This column is a component of VFIS' "Operation Safe Arrival" initiative, aimed at heightening safety awareness and reducing the frequency and severity of accidents involving emergency vehicles.
Wail, Yelp, Wail, Yelp, a little air horn here, a little air horn there, and yet the emergency services are still often confronted with the inability to safely and adequately navigate through traffic. This all too familiar theme is played out thousands of times a day across North America. Even with the many risk control technologies that exist to aid the emergency responder with safe passage, there is no guarantee of safe passage. This article takes a snap shot view of traffic preemption and its contribution to safe driving and ultimately safe passage at intersections.
Although human factors are perhaps the greatest issue surrounding many actions taken by drivers operating an emergency vehicle, intersection preemption as an engineering control has demonstrated great efficiency and effectiveness to aid pertinent safety objectives. After all, the ultimate goal is to arrive safely at the incident scene.
Traffic Preemption Systems
To preempt, according to Webster's Dictionary, is to seize upon to the exclusion of others. Thus preemption is defined as taking possession before others. Preemption in the context of this topic is simply a traffic management system. Traffic preemption systems are a form of intelligent transportation technology mounted on traffic signal devices intended to control traffic flow in the emergency vehicles direction of travel. A variety of preemption systems exist ranging from early radio based systems to strobe and sound based systems. The important point is to understand that traffic signal preemption is a communications system that allows preemption-equipped vehicles to change traffic flow through the operation of preemption-equipped traffic signals for the safe and timely passage of the emergency vehicle.
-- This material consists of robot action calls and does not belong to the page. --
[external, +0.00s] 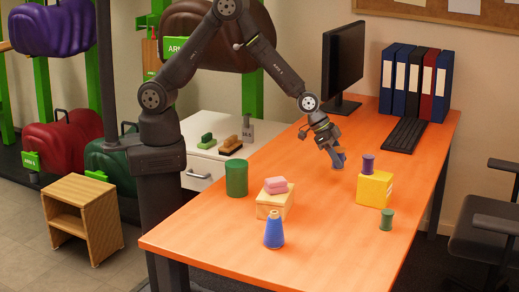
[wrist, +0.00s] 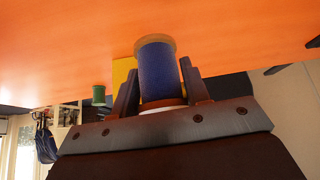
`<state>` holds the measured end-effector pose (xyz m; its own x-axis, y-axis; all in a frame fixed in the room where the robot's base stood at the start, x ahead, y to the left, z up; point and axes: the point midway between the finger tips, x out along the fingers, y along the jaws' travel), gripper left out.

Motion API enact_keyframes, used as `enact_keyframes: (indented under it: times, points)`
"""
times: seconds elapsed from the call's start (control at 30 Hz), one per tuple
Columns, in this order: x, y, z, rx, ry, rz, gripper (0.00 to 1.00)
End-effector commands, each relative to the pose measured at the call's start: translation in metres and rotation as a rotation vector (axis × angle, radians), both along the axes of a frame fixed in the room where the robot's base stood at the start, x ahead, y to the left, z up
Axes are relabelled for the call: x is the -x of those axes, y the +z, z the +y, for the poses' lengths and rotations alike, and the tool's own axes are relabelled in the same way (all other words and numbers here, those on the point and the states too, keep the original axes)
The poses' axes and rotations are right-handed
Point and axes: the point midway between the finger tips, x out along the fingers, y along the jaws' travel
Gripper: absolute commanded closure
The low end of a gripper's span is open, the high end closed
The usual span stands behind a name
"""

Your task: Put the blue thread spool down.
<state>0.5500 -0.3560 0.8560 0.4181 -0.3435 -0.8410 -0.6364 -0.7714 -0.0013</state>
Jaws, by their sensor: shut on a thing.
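The blue thread spool (wrist: 160,75), with tan ends, sits between the two fingers of my gripper (wrist: 158,69) in the wrist view. The fingers are shut on its sides. In the external view my gripper (external: 335,156) is low over the orange table, left of the monitor's keyboard, and the blue spool (external: 341,160) shows small and partly hidden at its tip. I cannot tell whether the spool touches the table.
A yellow box (external: 374,190) bearing a purple spool (external: 368,163) stands close, to the right and nearer the camera. A green spool (external: 386,220), blue thread cone (external: 274,232), green cup (external: 236,178) and wooden box (external: 275,205) with pink blocks are nearer the front.

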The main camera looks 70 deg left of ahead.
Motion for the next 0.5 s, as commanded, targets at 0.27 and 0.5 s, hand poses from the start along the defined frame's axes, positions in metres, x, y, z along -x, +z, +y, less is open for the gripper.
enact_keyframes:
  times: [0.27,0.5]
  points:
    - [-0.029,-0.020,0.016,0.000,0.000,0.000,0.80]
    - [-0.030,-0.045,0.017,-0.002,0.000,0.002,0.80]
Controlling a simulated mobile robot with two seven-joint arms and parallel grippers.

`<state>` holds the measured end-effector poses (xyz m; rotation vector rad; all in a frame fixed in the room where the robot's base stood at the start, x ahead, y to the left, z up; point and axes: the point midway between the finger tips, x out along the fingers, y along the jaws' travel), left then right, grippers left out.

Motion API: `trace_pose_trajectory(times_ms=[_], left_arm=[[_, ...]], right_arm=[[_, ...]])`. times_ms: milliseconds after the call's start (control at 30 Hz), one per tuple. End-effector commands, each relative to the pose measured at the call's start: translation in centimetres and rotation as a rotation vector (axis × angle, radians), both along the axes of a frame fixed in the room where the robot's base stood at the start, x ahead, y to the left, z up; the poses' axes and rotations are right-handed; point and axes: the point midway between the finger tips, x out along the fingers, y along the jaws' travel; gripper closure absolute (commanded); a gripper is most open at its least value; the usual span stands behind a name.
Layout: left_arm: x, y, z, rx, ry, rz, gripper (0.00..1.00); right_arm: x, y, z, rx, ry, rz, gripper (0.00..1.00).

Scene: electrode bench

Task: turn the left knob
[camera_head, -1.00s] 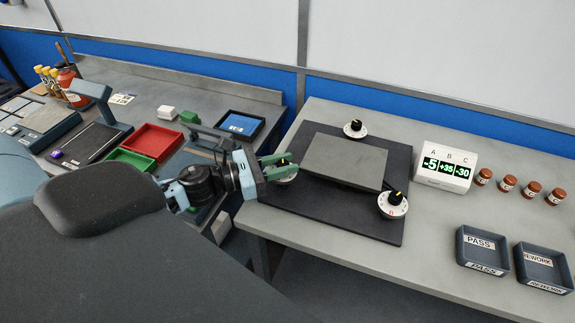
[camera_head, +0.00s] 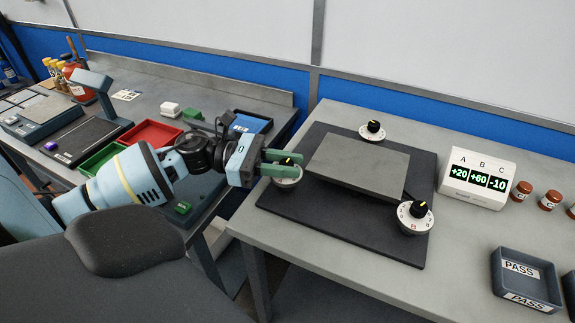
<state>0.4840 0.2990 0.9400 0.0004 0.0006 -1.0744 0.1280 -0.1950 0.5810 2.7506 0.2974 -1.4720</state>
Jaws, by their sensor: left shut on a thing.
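The left knob (camera_head: 287,180), a white dial with a dark grip, sits at the left edge of the black mat (camera_head: 320,223). My left gripper (camera_head: 284,164) has its green fingers shut on the knob's grip, and they partly cover the knob. Two similar knobs sit around the grey plate (camera_head: 358,162): a back knob (camera_head: 373,131) and a front right knob (camera_head: 414,217). The white display (camera_head: 477,178) reads A +20, B +60, C -10. My right gripper does not show.
A PASS tray (camera_head: 525,278) stands at the front right. Brown jars (camera_head: 521,191) stand beside the display. Red (camera_head: 152,134) and green (camera_head: 103,160) trays lie on the left bench. The grey table (camera_head: 300,255) is bare in front of the mat.

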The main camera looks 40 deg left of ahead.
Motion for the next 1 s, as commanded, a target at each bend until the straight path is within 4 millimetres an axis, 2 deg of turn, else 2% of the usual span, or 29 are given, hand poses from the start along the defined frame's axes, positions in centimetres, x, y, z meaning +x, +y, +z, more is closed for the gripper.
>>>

In a 1996 research project by Chief Wayne Martin of the Oviedo Florida Fire-Rescue Department, he deduced that to reduce the number of emergency vehicle related crashes at intersections, it is imperative that the use of preemption systems with a reduced light and siren response policy is needed and will save lives. Chief Martin states that of the services surveyed, 66.66% agreed that if the journey to an emergency scene could be made safer while improving or maintaining response time, they would be willing to shut off their emergency warning devices. Although this article does not address the use of lights and sirens, the results of Chief Martin's study demonstrate that such belief can promote safe vehicle operation in the emergency service organization.